→ **TASK STATEMENT**
Print the listing as it stands, omitting all images.

→ **GIVEN MATERIAL**
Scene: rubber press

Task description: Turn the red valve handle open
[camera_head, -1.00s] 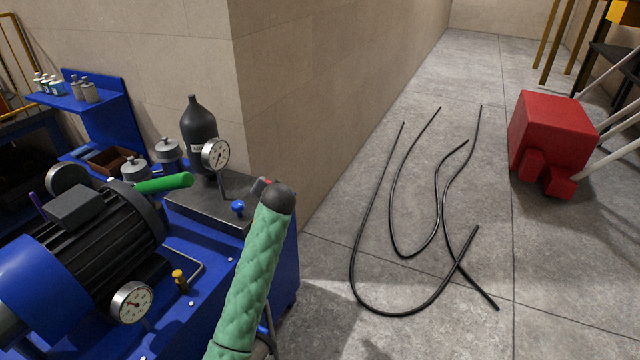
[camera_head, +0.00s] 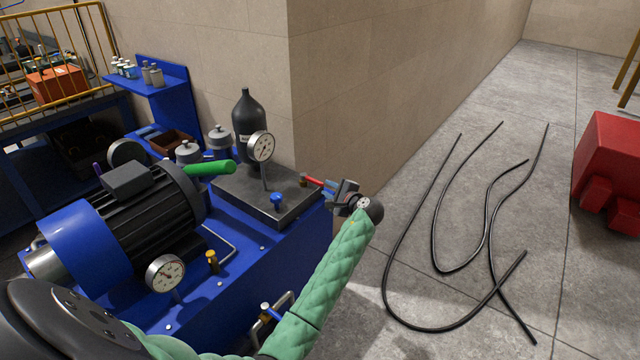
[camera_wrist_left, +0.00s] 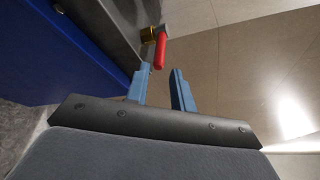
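The red valve handle (camera_head: 313,180) sticks out from the right end of the dark metal tank top in the head view. In the left wrist view the red handle (camera_wrist_left: 161,52) hangs from a brass valve body (camera_wrist_left: 148,35). My left gripper (camera_head: 329,187) is at the handle's outer end, its arm in a green padded sleeve. In the left wrist view its two blue fingers (camera_wrist_left: 161,72) stand apart with nothing between them. The handle's tip is at or just beyond the gap between the fingertips; contact cannot be told. My right gripper is not in view.
The blue press unit (camera_head: 270,262) carries a motor (camera_head: 150,205), a pressure gauge (camera_head: 262,147), a black bottle (camera_head: 249,115) and a blue knob (camera_head: 277,200). A tiled wall corner (camera_head: 330,110) stands close behind the handle. Black hoses (camera_head: 432,328) lie on the floor at right.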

→ **OUTPUT FOR THIS TASK**
Scene: rubber press

Task description: Turn the red valve handle open
[camera_head, -1.00s] 
[camera_head, +0.00s] 
[camera_wrist_left, +0.00s] 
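The red valve handle (camera_head: 313,180) sticks out from the right end of the dark metal tank top in the head view. In the left wrist view the red handle (camera_wrist_left: 161,52) hangs from a brass valve body (camera_wrist_left: 148,35). My left gripper (camera_head: 329,187) is at the handle's outer end, its arm in a green padded sleeve. In the left wrist view its two blue fingers (camera_wrist_left: 161,72) stand apart with nothing between them. The handle's tip is at or just beyond the gap between the fingertips; contact cannot be told. My right gripper is not in view.
The blue press unit (camera_head: 270,262) carries a motor (camera_head: 150,205), a pressure gauge (camera_head: 262,147), a black bottle (camera_head: 249,115) and a blue knob (camera_head: 277,200). A tiled wall corner (camera_head: 330,110) stands close behind the handle. Black hoses (camera_head: 432,328) lie on the floor at right.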

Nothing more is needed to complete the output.